David P. Morgan (and I’m told, Al. Kalmbach before that) used to send a personal note of thanks, BTW.
Maybe Trains at 65 will include such.
In any case, a number for us on the R&LHS list – which has guys with Railroad History collections going back to the 1920s – that’s a pile too! . My guess is either they’re not married or have spouses that have [space-consuming] hobbies of their own.
Cheers,
Jim Guthrie
I have it from a good source that the Lifetime subscribers to Trains will be mentioned in some way in the November issue.
By the way…I’m one of 'em! Got in within a year of the time the curtain fell. That was over 30 years ago.
CS:
Do you remember what the cost for a lifetime versus an annual susscription was at that time?
Richard
Interesting. I never heard of this before. I would like to know what it cost to be a lifetimer.
As I recall, forty years ago it was $60. To bad I didn’t have the good sense to take Kalmbach up on the deal!
I don’t have continous years back in history of TRAINS but I have many, many years of them…The problem is where to keep them…One just does not through away a TRAINS magazine. Have Railroad magazines, some back in the mid 40’s. They sure had some good human interest railroad stories and great drawings in them…One can look in one of them and REALLY see how much railroading has changed.

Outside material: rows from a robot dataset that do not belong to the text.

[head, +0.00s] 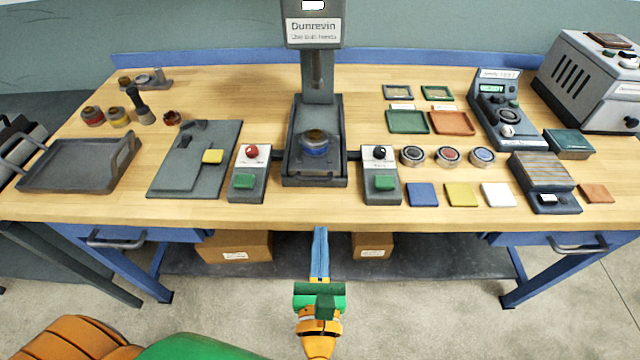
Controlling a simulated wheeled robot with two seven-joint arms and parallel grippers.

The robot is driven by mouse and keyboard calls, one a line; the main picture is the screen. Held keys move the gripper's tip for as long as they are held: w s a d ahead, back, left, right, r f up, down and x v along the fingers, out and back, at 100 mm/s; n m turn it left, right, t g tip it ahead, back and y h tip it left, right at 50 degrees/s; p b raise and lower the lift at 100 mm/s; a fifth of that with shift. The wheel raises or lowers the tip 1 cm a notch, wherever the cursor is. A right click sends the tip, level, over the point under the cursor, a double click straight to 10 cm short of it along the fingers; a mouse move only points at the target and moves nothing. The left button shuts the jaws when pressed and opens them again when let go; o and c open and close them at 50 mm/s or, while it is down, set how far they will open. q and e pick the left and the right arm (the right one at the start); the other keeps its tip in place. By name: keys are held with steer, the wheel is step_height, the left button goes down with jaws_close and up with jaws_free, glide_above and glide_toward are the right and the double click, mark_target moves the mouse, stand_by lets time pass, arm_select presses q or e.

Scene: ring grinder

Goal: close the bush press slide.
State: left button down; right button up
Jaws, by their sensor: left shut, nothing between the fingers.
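The bush press (315,70) stands at the middle of the table, with a label that mentions both hands. Its slide (335,172) is a dark plate low at the front of the press, near the table's front edge. A round bush with a blue band (315,143) sits on it, in front of the column and below the ram. How far out the slide stands is hard to tell. My left gripper (320,232) is in front of the table edge, pointing towards the press. Its blue fingers are together and empty, apart from the slide. My right gripper does not show.
Two button boxes flank the press: one with a red knob (250,172), one with a black knob (380,174). A grey fixture (220,130) lies left. Round gauges (448,156) and coloured tiles (460,195) lie right. Drawer handles (115,240) stick out below the tabletop.

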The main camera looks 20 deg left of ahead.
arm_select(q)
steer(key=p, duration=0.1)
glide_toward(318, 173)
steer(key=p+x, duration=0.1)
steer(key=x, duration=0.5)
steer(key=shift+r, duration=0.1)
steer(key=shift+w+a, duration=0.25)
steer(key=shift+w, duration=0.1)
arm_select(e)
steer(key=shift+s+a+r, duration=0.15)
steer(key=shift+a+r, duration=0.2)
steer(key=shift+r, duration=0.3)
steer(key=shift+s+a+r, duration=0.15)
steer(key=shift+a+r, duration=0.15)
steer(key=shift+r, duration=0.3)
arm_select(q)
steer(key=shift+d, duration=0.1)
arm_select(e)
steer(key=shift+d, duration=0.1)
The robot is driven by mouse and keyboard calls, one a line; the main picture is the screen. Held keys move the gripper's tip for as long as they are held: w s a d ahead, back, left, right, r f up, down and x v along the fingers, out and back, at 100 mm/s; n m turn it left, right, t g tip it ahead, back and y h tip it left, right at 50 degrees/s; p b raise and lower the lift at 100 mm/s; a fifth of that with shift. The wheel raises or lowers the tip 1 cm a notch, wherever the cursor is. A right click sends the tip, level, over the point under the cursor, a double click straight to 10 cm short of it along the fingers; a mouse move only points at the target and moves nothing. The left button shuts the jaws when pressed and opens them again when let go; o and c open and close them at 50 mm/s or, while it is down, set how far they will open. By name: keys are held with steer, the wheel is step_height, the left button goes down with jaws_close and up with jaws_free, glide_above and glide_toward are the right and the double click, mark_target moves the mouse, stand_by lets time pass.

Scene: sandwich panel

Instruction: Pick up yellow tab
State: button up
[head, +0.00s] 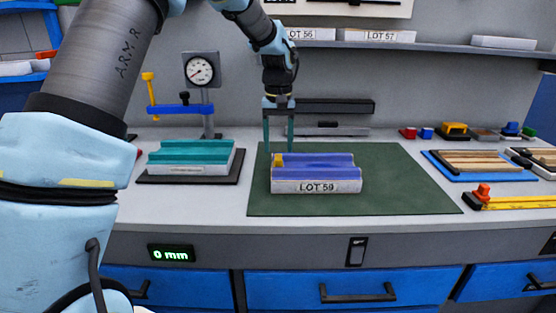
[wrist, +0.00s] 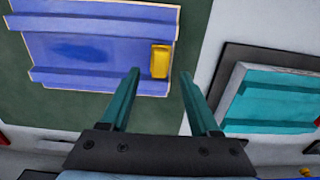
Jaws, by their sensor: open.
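The yellow tab (head: 278,160) is a small block at the left end of the blue-purple panel (head: 320,163). The panel has raised ridges and sits on a white block labelled LOT 59 (head: 316,186). In the wrist view the tab (wrist: 160,61) lies at the panel's edge (wrist: 85,48), just beyond the gap between my fingertips. My gripper (head: 279,149) is open and empty, pointing down above and behind the tab. It also shows in the wrist view (wrist: 160,75), its two teal fingers apart. I cannot tell its exact height above the tab.
The panel stands on a green mat (head: 400,190). A teal panel (head: 190,152) on a dark base and a dial gauge stand (head: 200,72) are at the left. A blue tray (head: 435,165) of wooden strips is at the right. The mat's right side is clear.

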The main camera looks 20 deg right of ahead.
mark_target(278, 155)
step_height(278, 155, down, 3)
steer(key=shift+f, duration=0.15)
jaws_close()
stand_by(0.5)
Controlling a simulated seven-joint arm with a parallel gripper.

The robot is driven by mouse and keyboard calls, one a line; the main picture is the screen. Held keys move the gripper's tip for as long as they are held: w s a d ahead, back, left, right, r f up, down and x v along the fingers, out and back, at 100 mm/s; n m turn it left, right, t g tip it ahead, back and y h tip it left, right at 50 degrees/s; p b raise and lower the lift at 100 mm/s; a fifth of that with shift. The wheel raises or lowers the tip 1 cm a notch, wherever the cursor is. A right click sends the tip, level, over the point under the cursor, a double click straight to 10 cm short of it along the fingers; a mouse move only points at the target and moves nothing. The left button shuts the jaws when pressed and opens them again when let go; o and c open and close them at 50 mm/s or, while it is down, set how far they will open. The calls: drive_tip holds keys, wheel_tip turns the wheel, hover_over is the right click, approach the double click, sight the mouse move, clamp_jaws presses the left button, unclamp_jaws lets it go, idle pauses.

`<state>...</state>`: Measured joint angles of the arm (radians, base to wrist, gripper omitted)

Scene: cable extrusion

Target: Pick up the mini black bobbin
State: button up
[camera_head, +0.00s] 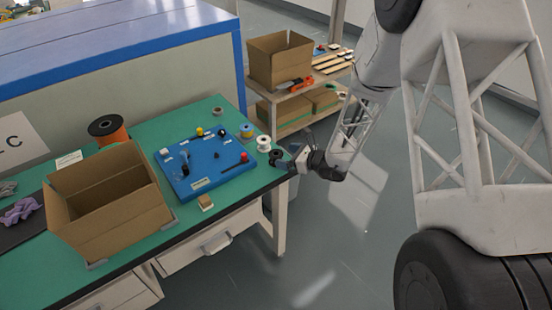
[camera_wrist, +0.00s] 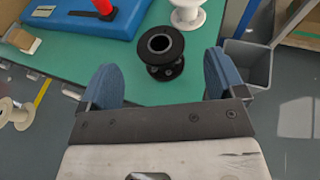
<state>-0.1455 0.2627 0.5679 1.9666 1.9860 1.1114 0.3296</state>
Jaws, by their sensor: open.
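The mini black bobbin (camera_wrist: 161,50) stands on the green table top near its edge, between and just ahead of the fingertips in the wrist view. In the head view the bobbin (camera_head: 276,154) is a small dark shape at the table's right edge. My gripper (camera_wrist: 159,80) is open and empty, with one blue finger on each side of the bobbin's line. In the head view my gripper (camera_head: 285,166) reaches in from the right over the table edge.
A white bobbin (camera_wrist: 187,14) stands just beyond the black one. A blue board (camera_head: 205,165) with small parts lies to the left. An open cardboard box (camera_head: 140,205) is further left. A grey bin (camera_wrist: 250,65) is below the table edge. A shelf (camera_head: 290,120) stands behind.

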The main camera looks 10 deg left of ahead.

…I had never heard of the lifetime subscription {TRAINS}, before…I could have been temped with that. What a savings that would have been.
$60 [:O] even after adjusting for inflation that would be a no brainer !!!
While I am not a lifetime subscriber of Trains Magazine, I certainly have a large collection of back issues from the last thirty years. I only wi***hat the publisher of Trains would go back to using the old familiar, traditional masthead. TRAINS splashed diagonally across the front cover just donesn’t cut it with me.
Ray Loftesness II
CANADIANPACIFIC2816
It was up to $75.00 when I scraped that together and took the plunge (rough for a college kid who paid his own way). At the time (I might have been about 20), I figured that I’d have it “paid off” at about 34, compared to the then-current three-year subscription price ($18.00). With a two-year subscription now costing $79.95, I go through another lifetime every 24 months or so.
Modelcar is right, one just does not throw away an issue of TRAINS magazine. I held on to the very first issue I ever purchased (July 1965) even after it was battered beyond belief and threw it out only after I was able to obtain a replacement copy at a swap session.